Steady demand in the second hand market has saved some of the older container ships from the breaking yard, including tonnage initially intended to be sold to scrap buyers, but eventually acquired for further trading as the charter market staged a mini recovery earlier this year, according to shipping industry analyst Alphaliner.
The total capacity of container ships scrapped from January to August this year has fallen to only 95,000 TEU, compared to 323,000 TEU in the corresponding period of 2014.
Only 54 cellular container ships have been scrapped so far this year, with an average size of 1,765 TEU and average age of 23 years. By contrast, a total of 130 ships were scrapped in the first eight months of last year, with an average size of 2,505 TEU at 22 years.

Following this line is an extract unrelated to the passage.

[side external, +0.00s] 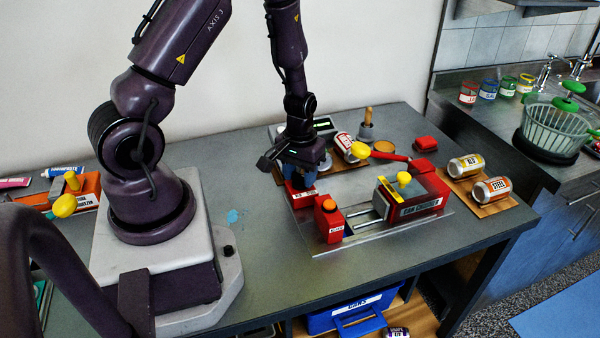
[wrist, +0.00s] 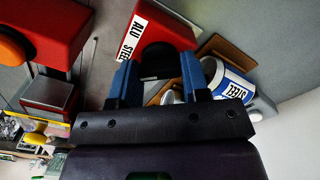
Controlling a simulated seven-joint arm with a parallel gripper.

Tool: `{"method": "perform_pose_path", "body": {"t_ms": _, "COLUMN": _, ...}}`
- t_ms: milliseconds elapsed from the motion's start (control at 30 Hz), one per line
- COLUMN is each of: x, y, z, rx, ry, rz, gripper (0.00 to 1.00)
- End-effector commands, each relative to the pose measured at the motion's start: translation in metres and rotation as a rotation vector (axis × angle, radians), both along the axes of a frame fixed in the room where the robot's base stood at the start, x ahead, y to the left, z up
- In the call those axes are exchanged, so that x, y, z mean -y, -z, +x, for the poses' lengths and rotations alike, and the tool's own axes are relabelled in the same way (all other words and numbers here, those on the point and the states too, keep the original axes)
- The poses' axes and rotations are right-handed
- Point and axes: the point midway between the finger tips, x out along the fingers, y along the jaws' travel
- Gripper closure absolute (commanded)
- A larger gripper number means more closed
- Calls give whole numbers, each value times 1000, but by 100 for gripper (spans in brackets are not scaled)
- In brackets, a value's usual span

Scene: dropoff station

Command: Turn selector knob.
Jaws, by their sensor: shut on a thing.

The fall in scrapping figures is also related to tumbling scrap prices, down from a high of USD 500 per light displacement ton (ldt) last year to only USD 320/ldt currently, while average charter rates are 30% higher so far this year.
Illustrating this trend, of the 16 Hapag-Lloyd container ships (dubbed ‘Old Ladies’) that the company announced it was planning to dispose earlier this year, only five were actually sold for scrap. The remaining 11 vessels were acquired for further trading. This included nine units aged 20 years or more, reflecting the continued market demand for older tonnage.